(Tool calls from robot episodes)

──────────

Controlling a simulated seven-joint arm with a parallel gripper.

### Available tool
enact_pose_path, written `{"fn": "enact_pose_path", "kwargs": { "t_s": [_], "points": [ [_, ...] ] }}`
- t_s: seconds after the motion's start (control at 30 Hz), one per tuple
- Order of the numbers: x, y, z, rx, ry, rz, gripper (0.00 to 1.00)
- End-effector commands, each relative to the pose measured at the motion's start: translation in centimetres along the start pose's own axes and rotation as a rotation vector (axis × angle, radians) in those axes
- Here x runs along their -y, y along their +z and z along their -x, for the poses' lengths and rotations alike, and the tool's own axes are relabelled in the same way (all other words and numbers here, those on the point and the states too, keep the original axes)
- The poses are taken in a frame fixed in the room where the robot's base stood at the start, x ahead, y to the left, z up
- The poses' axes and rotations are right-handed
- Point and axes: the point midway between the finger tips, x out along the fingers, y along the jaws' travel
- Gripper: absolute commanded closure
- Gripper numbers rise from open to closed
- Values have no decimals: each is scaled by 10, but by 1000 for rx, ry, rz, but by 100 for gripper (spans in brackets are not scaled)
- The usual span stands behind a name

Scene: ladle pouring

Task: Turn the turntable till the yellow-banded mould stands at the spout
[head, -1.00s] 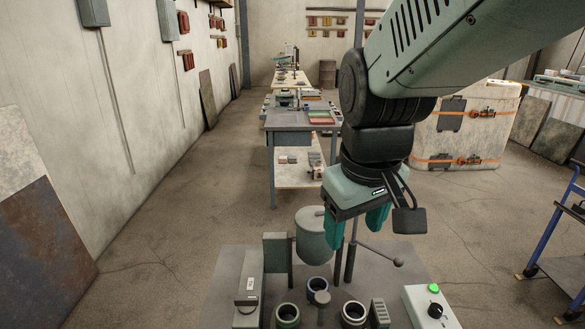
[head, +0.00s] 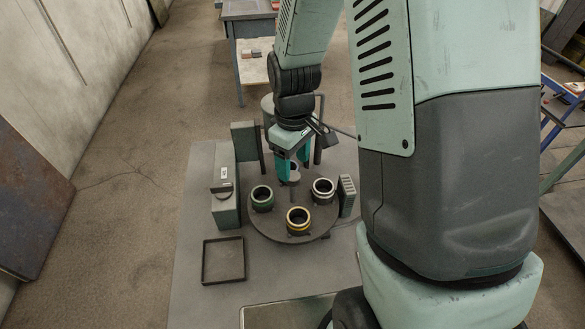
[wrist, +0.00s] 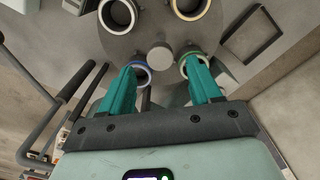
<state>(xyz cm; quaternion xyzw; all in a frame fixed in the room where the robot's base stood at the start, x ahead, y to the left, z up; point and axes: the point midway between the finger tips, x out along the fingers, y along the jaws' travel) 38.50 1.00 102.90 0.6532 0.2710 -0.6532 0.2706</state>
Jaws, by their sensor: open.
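The round grey turntable (head: 277,231) carries several dark moulds. The yellow-banded mould (head: 298,221) stands at its front, nearest the camera. The green-banded mould (head: 262,198) is at left and the white-banded mould (head: 323,191) at right. The blue-banded mould (wrist: 135,73) is at the back, mostly hidden by my gripper in the head view. A grey post (head: 294,179) rises at the centre. My gripper (head: 292,170) is open over the back of the turntable, its fingers apart. The grey pot (head: 267,104) stands behind; I cannot make out its spout.
A grey box with a dial (head: 224,186) stands left of the turntable, and a ribbed block (head: 346,195) stands close to its right. An empty dark square tray (head: 223,261) lies at front left. My arm covers the right side.

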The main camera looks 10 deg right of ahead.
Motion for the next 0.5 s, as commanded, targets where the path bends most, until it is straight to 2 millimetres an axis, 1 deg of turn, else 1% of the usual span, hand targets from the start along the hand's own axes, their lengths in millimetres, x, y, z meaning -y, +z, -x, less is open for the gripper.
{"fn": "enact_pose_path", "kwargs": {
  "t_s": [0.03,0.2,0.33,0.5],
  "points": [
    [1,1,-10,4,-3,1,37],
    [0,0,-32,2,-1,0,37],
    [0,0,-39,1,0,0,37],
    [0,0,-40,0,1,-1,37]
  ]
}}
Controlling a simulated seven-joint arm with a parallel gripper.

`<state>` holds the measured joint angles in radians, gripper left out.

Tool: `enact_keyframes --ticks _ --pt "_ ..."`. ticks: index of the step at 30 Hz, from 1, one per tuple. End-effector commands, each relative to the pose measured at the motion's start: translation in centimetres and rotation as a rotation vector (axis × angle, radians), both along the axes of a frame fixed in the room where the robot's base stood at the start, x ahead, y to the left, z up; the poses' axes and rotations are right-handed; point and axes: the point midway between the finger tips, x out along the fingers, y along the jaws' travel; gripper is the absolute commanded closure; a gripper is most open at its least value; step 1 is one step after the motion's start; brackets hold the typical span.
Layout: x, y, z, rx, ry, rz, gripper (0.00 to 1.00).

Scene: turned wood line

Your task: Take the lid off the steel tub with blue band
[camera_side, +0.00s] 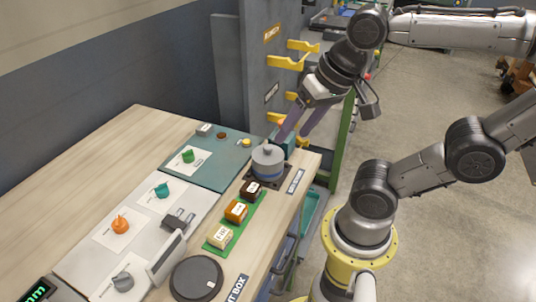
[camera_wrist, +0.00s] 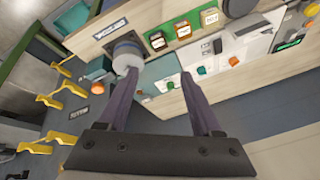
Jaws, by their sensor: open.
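The steel tub with blue band (camera_side: 268,168) stands upright on a dark square pad near the right edge of the bench. Its grey lid (camera_side: 267,153), with a small knob on top, sits on it. In the wrist view the tub (camera_wrist: 125,44) is at upper left, just beyond the left fingertip, which partly covers the lid. My gripper (camera_side: 291,137) is open and empty, above and to the right of the tub in the side view. Its two fingers are well apart in the wrist view (camera_wrist: 160,74). Contact with the lid cannot be made out.
A green strip (camera_side: 229,226) with several small labelled blocks lies in front of the tub. A teal panel (camera_side: 210,165) with a green knob lies to its left. A black round disc (camera_side: 196,279) is at the front. Yellow hooks (camera_side: 286,62) stick out from the post behind.

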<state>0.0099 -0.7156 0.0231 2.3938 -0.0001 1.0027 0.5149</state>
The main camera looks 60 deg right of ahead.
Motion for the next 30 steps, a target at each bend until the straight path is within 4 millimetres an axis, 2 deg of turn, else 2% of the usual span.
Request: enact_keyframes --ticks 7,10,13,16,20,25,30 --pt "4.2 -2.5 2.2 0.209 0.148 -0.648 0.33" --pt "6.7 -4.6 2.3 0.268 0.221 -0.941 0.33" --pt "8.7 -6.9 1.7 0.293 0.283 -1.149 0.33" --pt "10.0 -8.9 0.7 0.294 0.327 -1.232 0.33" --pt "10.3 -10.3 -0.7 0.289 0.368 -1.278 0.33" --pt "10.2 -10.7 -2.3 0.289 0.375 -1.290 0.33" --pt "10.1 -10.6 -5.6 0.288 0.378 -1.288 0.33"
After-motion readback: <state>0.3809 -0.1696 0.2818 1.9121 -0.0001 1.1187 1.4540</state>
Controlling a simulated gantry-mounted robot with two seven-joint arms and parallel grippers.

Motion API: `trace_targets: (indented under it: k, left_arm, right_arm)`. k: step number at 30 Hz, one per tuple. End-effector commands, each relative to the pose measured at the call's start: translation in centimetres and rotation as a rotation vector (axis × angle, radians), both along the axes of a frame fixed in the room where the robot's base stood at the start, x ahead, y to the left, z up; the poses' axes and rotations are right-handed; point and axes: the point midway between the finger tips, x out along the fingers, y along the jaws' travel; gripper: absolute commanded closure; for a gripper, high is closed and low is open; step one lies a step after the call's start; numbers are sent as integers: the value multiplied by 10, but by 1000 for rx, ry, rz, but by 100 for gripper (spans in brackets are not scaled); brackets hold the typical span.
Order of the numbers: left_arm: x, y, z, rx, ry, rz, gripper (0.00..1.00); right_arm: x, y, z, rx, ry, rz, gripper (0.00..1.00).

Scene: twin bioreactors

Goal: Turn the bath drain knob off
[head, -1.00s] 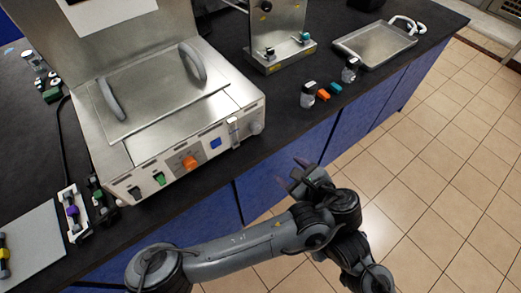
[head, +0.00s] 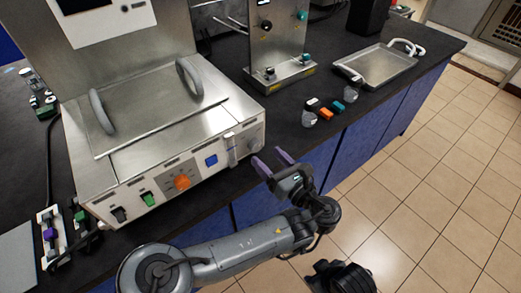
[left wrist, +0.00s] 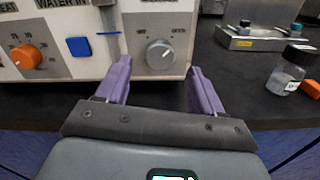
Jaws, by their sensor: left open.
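A round grey knob (left wrist: 160,54) is on the front panel of the bath unit (head: 165,150), at the panel's right end. In the head view the knob (head: 254,143) is small and partly shaded. The label above it is cut off in the left wrist view, and I cannot read it fully. My left gripper (head: 269,158) is open and empty in front of the panel, with purple fingers pointing at it. In the left wrist view the fingers (left wrist: 159,68) lie to either side of the knob and a little below it, apart from it.
An orange dial (left wrist: 27,56) and a blue square button (left wrist: 79,46) are left of the knob. A clear vial (left wrist: 290,70) stands on the dark bench to the right. A metal stand (head: 278,50) and tray (head: 376,65) are farther right. The tiled floor is clear.

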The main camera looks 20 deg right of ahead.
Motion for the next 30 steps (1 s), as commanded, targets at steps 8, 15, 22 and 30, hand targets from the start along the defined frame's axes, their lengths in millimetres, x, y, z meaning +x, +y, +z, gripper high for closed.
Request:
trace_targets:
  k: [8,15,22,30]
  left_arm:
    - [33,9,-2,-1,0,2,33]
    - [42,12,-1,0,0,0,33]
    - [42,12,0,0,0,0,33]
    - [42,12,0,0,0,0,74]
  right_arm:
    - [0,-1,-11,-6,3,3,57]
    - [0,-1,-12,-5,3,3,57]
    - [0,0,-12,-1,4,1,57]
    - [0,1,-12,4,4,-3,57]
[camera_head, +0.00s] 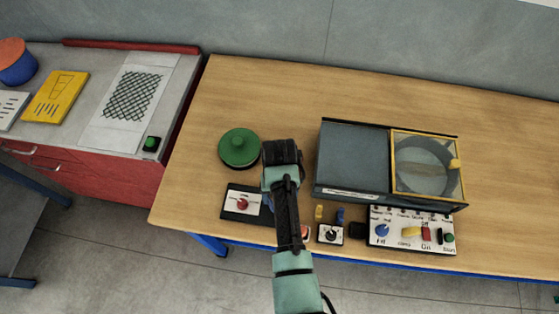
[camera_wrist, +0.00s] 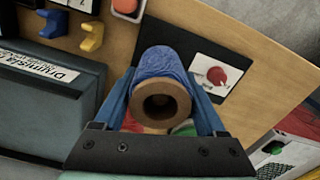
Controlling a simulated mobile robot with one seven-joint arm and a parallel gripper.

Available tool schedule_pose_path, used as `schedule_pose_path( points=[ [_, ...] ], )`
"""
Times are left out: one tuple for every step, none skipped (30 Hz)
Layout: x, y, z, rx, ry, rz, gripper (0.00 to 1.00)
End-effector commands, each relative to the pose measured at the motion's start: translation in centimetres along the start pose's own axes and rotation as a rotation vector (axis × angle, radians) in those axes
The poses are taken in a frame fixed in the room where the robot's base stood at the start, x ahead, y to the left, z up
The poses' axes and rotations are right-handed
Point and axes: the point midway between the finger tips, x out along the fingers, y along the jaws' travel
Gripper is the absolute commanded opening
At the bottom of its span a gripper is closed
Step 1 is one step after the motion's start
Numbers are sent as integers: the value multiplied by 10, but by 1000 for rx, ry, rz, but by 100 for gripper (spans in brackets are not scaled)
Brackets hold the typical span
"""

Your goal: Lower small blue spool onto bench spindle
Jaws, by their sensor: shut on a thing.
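The small blue spool (camera_wrist: 165,68) is between the fingers of my gripper (camera_wrist: 164,85), which is shut on it in the wrist view. Its brown hollow core end (camera_wrist: 160,103) faces the camera. In the head view my gripper hangs over the front left of the wooden bench, under my dark wrist, which hides the fingers and most of the spool. I cannot make out a bare bench spindle in either view.
A panel with a red knob (camera_head: 242,204) lies left of my arm. A grey machine with a yellow-framed clear lid (camera_head: 428,165) stands to the right. A control panel (camera_head: 411,232) and yellow and blue hooks (camera_wrist: 92,37) are near the front edge. The bench's back left is clear.

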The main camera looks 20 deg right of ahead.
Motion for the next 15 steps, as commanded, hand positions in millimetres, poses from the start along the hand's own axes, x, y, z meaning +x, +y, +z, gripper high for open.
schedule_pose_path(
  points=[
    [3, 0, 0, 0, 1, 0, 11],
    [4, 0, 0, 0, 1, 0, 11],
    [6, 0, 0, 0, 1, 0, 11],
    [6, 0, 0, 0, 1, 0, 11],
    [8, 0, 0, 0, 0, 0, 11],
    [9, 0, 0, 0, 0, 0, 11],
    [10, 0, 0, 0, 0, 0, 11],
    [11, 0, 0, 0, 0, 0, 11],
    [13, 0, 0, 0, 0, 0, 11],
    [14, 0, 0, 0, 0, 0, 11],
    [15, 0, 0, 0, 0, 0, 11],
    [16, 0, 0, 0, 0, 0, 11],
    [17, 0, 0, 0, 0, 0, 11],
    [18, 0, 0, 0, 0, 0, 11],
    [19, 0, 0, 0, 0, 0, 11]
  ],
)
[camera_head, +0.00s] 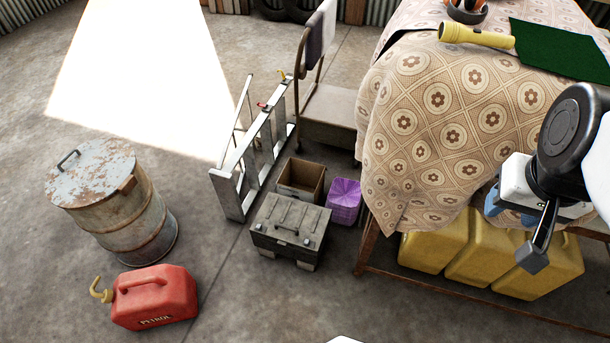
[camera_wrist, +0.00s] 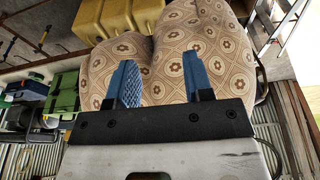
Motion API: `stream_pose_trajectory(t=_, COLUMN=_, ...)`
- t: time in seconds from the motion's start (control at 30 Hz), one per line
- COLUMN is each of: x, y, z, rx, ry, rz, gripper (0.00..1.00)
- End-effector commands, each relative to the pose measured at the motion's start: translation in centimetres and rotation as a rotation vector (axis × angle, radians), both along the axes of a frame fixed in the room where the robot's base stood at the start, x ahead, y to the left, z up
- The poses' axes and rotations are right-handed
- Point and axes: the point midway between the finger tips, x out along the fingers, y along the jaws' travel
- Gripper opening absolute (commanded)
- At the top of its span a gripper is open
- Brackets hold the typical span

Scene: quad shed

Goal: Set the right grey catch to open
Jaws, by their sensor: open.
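A grey toolbox (camera_head: 290,226) with a handle on its lid stands on the floor near the middle of the head view. Two small pale catches show on its front; the right grey catch (camera_head: 307,241) is near the front right corner. It is too small to tell its setting. My gripper (camera_wrist: 160,62) is open and empty, its blue fingers apart in the wrist view with patterned cloth beyond them. In the head view my gripper (camera_head: 493,205) is partly hidden at the right, beside the cloth-covered table and well away from the toolbox. The toolbox is not recognisable in the wrist view.
The cloth-covered table (camera_head: 430,120) has yellow jerrycans (camera_head: 430,250) under it. An open box (camera_head: 300,180), a purple crate (camera_head: 344,200) and a stepladder (camera_head: 235,180) stand close behind the toolbox. A red petrol can (camera_head: 155,297) and rusty drum (camera_head: 120,205) stand left. Floor in front is clear.

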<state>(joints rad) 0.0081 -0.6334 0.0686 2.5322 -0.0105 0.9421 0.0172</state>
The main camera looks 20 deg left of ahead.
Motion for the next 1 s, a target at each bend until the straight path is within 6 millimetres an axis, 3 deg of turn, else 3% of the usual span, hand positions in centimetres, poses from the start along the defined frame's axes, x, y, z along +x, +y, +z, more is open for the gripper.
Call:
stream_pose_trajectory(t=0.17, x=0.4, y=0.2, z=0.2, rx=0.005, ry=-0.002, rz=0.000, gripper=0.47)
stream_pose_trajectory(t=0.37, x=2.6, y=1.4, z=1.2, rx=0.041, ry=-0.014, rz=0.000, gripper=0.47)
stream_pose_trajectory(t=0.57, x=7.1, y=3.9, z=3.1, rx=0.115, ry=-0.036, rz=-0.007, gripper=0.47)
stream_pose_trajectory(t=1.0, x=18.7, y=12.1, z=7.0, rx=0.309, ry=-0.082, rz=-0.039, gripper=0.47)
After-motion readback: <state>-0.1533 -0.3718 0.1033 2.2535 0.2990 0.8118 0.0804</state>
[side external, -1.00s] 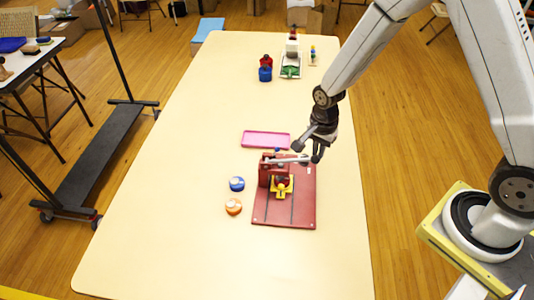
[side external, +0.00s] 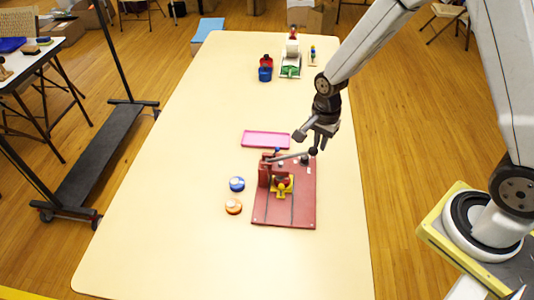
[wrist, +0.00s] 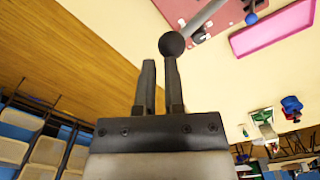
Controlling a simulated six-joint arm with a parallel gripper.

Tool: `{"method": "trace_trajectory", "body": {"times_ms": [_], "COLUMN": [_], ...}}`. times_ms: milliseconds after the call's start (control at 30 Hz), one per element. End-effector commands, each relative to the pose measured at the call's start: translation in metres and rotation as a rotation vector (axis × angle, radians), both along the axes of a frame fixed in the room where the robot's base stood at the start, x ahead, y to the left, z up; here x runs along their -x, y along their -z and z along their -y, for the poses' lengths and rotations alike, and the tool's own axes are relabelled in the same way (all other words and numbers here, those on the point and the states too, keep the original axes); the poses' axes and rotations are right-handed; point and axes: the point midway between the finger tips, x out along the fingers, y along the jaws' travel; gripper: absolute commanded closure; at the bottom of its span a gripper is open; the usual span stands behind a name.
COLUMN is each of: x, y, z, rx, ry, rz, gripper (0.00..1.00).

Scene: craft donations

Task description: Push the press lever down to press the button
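The red press (side external: 266,172) stands on a red base plate (side external: 300,212) near the table's right side. Its grey lever (side external: 290,156) slopes slightly upward to a dark ball knob (side external: 313,151). Below the lever, a red button (side external: 284,182) sits in a yellow holder (side external: 276,193). My gripper (side external: 318,143) is just above the knob, fingers pointing down. In the wrist view, my two fingers (wrist: 158,68) stand with a narrow empty gap between them. The ball knob (wrist: 172,44) shows at the right fingertip; I cannot tell whether they touch.
A pink tray (side external: 266,139) lies behind the press. A blue round item (side external: 237,184) and an orange one (side external: 233,206) lie to its left. Toys, including a blue cup (side external: 265,74) and a green-based piece (side external: 290,71), stand at the far end. The left and front table areas are clear.

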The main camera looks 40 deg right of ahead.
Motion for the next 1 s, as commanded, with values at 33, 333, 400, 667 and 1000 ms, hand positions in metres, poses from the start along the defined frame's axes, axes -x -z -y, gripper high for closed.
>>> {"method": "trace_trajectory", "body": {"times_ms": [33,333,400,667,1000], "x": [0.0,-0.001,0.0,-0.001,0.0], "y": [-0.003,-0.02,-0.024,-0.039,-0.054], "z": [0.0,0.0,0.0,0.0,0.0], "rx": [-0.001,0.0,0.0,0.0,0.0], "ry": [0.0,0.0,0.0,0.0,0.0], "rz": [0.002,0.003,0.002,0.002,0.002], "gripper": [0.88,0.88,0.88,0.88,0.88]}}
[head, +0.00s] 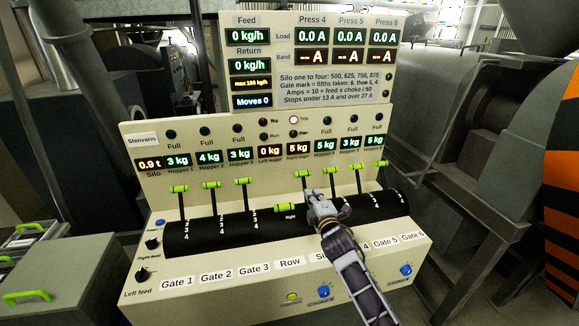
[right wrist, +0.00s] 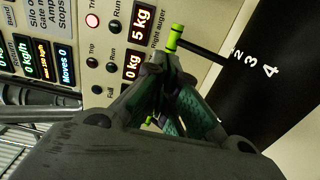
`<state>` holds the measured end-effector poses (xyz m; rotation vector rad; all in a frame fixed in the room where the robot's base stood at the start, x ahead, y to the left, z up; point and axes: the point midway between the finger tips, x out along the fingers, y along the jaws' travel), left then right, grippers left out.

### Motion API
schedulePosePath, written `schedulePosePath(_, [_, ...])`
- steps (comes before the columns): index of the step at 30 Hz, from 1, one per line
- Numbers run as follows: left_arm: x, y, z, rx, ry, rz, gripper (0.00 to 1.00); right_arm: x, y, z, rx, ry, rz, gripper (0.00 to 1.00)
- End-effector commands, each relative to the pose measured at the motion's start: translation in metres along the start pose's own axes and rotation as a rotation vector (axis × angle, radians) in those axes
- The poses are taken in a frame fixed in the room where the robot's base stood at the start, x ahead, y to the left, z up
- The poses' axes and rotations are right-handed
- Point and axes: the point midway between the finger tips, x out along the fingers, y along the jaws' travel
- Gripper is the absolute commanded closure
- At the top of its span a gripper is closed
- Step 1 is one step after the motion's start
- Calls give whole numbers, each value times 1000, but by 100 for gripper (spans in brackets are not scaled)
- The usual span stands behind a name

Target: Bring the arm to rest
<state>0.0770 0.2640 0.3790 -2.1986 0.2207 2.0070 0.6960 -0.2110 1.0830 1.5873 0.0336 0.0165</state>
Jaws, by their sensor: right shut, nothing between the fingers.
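My right gripper (head: 316,196) is over the middle of the control console (head: 215,265), in front of the black lever drum (head: 225,232). Its fingers are shut and empty. In the right wrist view the closed fingertips (right wrist: 163,62) are close to a green-handled lever (right wrist: 174,38); I cannot tell whether they touch. In the head view a lowered green lever handle (head: 287,208) is just left of the gripper. Part of the drum is hidden behind my right arm. My left gripper is not in the head view.
Raised green-handled levers stand on both sides, such as the Gate 1 lever (head: 180,188) and the rightmost lever (head: 382,163). The display panel (head: 312,60) rises behind. A grey cabinet (head: 65,275) is at the left, dark machinery (head: 475,140) at the right.

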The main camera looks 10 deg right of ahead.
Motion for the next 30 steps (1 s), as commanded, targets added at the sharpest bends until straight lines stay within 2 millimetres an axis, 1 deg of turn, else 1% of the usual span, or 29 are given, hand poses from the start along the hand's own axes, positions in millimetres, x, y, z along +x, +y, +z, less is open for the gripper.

──────────

WRITTEN PROBLEM: Show the lines from the data above that contain the string "seven".

RESULT OF THIS TASK:
Controlling a simulated seven-joint arm with a parallel gripper.
Controlling a simulated seven-joint arm with a parallel gripper.
Controlling a simulated gantry-mounted robot with two seven-joint arms and parallel grippers.
Controlling a simulated mobile robot with one seven-joint arm and a parallel gripper.

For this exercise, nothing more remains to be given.